The Catalan assembly on Wednesday overwhelmingly approved a resolution calling on the regional government of premier Artur Mas to begin talks with Madrid on agreeing a referendum in which Catalans will be allowed to vote on the status of the region within Spain.
The statement, rejected by Congress in Madrid last month, was approved by 104 votes in favor, with only the 27 Popular Party lawmakers in the assembly voting against, and with the three leftist CUP deputies abstaining.
The motion was put forward by the Catalan Socialist Party (PSC), which in last month’s vote in Congress split with the national Socialist Party (PSOE) by backing the proposal put forward by Mas’s CiU nationalist bloc.
The other parties backing the proposal, CiU, the Catalan Republican Left (ERC) and the leftist-green ICV, highlighted the importance of the PSC coming on board with their drive for self-rule.
However, PSC leader Pepe Navarro told the regional assembly that his party does not want independence for Catalonia but rather a federal state.
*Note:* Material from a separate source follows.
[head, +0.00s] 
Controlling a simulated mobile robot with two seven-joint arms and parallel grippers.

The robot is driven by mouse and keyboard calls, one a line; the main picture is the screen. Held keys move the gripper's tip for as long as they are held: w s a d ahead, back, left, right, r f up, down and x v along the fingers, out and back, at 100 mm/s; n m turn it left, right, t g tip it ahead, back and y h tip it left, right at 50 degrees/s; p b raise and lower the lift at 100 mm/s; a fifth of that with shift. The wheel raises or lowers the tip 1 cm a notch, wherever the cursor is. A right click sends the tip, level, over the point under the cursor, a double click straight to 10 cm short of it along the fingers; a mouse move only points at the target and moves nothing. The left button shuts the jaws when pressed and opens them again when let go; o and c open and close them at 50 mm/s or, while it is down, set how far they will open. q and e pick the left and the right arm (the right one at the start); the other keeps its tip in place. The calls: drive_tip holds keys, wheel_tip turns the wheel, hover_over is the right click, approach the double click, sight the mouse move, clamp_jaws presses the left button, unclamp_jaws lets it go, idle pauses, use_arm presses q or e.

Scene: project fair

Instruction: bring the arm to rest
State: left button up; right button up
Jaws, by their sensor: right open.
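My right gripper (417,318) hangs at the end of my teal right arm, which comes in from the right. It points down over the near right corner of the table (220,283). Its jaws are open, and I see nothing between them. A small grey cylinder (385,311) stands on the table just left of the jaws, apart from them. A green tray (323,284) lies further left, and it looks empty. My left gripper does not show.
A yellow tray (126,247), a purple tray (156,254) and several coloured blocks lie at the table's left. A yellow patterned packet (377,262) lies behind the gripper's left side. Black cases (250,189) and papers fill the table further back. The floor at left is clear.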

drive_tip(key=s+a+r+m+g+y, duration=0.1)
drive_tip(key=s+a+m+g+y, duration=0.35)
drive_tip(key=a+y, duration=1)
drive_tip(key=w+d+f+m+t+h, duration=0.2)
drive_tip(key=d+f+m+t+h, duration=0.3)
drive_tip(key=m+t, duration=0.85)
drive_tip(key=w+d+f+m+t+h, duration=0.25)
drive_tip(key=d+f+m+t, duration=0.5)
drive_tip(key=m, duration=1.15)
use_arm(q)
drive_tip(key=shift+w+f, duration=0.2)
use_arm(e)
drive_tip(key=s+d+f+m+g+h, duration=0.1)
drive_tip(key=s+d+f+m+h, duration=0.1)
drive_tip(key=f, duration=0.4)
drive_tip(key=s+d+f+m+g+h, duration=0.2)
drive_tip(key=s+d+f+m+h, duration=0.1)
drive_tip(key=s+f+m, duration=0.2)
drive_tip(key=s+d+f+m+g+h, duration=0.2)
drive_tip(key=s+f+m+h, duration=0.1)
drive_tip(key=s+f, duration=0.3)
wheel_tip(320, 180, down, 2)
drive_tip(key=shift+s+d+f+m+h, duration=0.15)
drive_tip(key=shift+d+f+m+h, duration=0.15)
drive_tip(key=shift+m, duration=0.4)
Navarro said what people are asking for is what has taken place in “advanced democracies in the world such as Canada and Britain,” referring to independence votes for Quebec and Scotland. He said if an independence referendum is held, the PSC will ask people to vote no.
The 13 PSC deputies who voted in Congress in favor of the resolution approved Wednesday by the regional assembly were fined 600 euros by the PSOE for a breach of party discipline. Former Defense Minister Carme Chacón, also a PSC congressional lawmaker, abstained in the February vote. She was still fined.